#### WHAT YOU WILL DO:
A single run of lines is to be printed exactly: starting at the line with "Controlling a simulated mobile" and ending at the line with "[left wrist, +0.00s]", both included. Leave the pictures out.

○ ○ ○ ○ ○

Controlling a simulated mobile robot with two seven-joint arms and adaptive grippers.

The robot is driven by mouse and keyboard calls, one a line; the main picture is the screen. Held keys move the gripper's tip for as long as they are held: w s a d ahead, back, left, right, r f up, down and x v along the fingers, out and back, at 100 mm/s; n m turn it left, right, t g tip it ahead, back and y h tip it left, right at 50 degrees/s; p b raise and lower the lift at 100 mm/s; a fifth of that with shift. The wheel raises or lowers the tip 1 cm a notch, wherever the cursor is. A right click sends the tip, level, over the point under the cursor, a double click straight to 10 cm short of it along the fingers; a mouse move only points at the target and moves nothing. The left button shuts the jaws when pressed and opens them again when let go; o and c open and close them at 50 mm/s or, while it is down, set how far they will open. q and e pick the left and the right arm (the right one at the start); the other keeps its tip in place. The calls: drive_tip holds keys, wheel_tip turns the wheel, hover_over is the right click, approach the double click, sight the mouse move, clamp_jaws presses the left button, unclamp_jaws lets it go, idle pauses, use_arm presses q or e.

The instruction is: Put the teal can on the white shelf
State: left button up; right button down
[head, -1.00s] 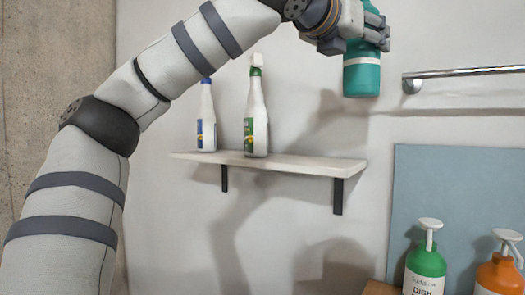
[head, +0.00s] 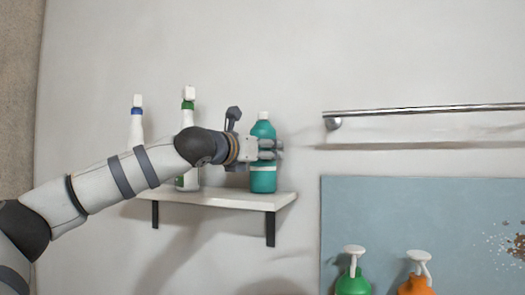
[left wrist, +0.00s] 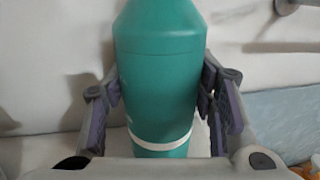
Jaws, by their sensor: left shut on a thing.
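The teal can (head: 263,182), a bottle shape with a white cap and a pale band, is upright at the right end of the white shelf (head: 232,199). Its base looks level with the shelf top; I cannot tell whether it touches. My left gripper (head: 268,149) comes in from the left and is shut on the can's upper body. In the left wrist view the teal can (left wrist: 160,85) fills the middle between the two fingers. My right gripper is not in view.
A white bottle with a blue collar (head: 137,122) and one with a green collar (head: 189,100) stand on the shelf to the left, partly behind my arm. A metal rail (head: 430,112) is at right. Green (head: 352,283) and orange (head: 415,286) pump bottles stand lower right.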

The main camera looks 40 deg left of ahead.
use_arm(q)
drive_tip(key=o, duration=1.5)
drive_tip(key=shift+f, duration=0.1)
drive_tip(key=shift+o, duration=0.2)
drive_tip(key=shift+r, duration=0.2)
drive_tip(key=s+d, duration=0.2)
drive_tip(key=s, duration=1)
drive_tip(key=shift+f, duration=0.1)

○ ○ ○ ○ ○

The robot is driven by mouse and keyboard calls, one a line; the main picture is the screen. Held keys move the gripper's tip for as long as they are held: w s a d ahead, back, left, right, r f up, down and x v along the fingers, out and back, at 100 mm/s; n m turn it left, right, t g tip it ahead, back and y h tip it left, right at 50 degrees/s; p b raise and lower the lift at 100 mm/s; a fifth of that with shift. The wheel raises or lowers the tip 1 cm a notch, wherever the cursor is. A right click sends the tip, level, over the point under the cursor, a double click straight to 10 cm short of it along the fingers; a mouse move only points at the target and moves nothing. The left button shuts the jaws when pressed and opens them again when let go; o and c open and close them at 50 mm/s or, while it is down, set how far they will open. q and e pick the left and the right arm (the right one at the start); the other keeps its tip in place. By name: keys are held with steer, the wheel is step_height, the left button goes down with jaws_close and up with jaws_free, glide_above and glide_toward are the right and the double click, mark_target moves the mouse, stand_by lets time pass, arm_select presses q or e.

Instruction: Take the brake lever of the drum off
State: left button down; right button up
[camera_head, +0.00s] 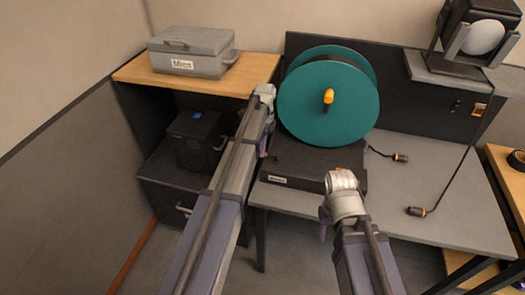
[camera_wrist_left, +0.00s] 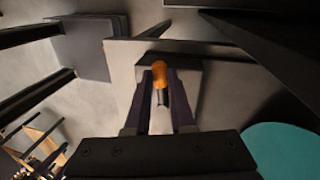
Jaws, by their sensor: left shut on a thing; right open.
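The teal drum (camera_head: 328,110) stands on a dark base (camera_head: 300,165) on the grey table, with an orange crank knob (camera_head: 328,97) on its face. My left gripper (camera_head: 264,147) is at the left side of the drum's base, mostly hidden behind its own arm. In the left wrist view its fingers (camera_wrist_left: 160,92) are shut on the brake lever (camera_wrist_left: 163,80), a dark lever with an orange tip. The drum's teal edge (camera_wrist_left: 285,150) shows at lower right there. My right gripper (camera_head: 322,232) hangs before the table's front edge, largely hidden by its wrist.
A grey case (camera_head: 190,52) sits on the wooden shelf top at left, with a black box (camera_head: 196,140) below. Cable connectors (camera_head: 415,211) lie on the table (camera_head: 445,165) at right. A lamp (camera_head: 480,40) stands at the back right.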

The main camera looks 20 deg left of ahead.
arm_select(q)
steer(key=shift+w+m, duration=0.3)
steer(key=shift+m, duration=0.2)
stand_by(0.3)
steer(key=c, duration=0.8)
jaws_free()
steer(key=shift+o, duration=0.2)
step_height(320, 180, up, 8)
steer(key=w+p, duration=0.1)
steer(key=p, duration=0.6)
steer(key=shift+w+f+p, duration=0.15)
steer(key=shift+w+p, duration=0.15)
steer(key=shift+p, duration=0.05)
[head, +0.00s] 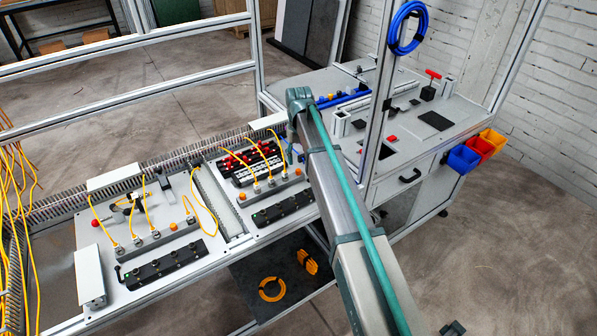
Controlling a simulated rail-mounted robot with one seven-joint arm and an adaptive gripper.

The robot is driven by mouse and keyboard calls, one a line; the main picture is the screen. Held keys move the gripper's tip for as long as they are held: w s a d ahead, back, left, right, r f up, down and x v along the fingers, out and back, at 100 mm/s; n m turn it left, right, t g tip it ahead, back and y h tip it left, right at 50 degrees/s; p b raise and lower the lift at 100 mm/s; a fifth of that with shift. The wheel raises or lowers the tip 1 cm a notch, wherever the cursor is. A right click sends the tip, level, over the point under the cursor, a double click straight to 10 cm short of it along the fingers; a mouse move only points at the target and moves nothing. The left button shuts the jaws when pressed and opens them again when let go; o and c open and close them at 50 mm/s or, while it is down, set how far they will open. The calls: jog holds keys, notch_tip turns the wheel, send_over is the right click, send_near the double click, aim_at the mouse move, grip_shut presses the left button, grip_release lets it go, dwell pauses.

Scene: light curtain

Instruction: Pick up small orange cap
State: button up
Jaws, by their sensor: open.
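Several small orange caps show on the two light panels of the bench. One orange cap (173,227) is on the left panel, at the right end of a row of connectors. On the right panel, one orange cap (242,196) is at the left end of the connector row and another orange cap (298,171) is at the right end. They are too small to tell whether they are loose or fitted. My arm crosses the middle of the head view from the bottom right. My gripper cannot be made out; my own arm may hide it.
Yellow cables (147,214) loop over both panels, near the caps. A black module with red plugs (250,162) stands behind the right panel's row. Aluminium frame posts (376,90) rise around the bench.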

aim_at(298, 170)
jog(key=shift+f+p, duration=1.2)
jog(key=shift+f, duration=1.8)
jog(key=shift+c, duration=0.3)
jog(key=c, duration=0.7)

○ ○ ○ ○ ○

#### SOLUTION TO THE EXERCISE:
Controlling a simulated mobile robot with two seven-joint arms and adaptive grippers.

The robot is driven by mouse and keyboard calls, one a line; the main picture is the screen. Held keys move the gripper's tip for as long as they are held: w s a d ahead, back, left, right, r f up, down and x v along the fingers, out and back, at 100 mm/s; n m turn it left, right, t g tip it ahead, back and y h tip it left, right at 50 degrees/s; p b raise and lower the lift at 100 mm/s; a fifth of that with shift. The wheel raises or lowers the tip 1 cm a notch, wherever the cursor is. A right click sends the tip, level, over the point under the cursor, a double click straight to 10 cm short of it along the fingers; a mouse move only points at the target and moves nothing. The left button shuts the jaws when pressed and opens them again when let go; o and c open and close them at 50 mm/s or, while it is down, set how far they will open. q and e pick the left and the right arm (the right one at the start); the other keeps its tip in place. The calls: drive_tip holds keys, wheel_tip turns the wheel, hover_over is the right click, approach the double click, sight the mouse move, clamp_jaws presses the left button, unclamp_jaws lets it go, idle pauses, use_arm presses q or e.

The instruction is: Put the teal can on the white shelf
State: left button up; right button down
[head, -1.00s] 
[head, +0.00s] 
[left wrist, +0.00s] 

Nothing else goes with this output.